Award-winning composer Keiki OKASAKA writes for both Western and Japanese instruments. His work has been performed at Amsterdam’s International Gaudeamus Music Week.

Yoshitaka SAKAMOTO (1898-1968) studied composition with Kosaku Yamada and at the Hochschule in Berlin; he is famous for having introduced the recorder to Japan. His works show the influence of Japanese folk song.
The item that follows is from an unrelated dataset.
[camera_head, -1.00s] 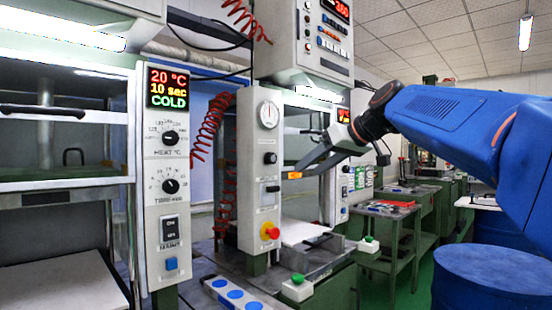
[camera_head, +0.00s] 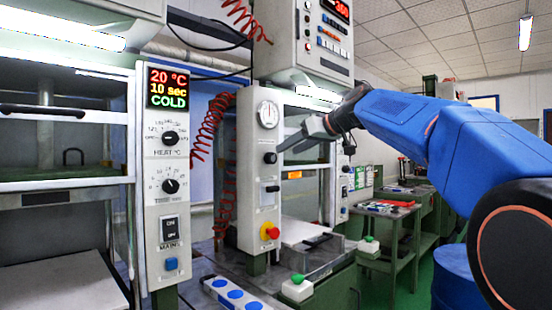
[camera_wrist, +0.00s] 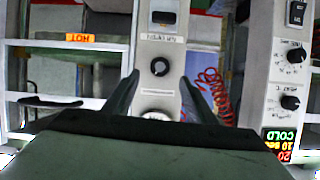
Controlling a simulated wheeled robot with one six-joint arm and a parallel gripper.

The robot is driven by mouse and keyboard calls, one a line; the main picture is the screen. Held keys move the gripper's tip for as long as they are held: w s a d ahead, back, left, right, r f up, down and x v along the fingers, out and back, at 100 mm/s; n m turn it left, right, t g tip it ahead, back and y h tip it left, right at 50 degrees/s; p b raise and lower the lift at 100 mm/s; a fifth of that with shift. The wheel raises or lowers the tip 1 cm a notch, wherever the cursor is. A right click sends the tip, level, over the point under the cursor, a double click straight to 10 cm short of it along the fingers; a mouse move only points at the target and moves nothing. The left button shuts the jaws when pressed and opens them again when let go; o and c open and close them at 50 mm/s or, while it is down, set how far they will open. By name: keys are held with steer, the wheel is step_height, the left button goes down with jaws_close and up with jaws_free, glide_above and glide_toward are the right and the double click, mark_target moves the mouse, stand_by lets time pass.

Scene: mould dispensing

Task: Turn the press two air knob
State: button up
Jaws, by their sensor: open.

Toshiro SARUYA studied at the Juilliard School and Tanglewood, where he was a Koussevitzky Foundation Fellow. He writes for both Western and Japanese instruments, winning numerous honors, and receiving commissions from such leading international institutions as the London Sinfonietta and the Suntory Music Foundation.

A student of Jolivet, Dutilleux, and Messiaen, Yoshihisa TAIRA (1937-2005) was a successful composer of the French contemporary school, winning numerous major French awards; he has had works performed at leading contemporary music festivals, including those of New York, Tanglewood, Berlin, Darmstadt, Amsterdam, and Tokyo.

Kosaku YAMADA (1886-1965) was a student of the Tokyo Music School (current Tokyo University of the Arts) and Berlin’s Hochschule, where his teachers included Max Bruch. He was the first composer of opera in Japan, and was notable for writing in a fully Romantic tradition.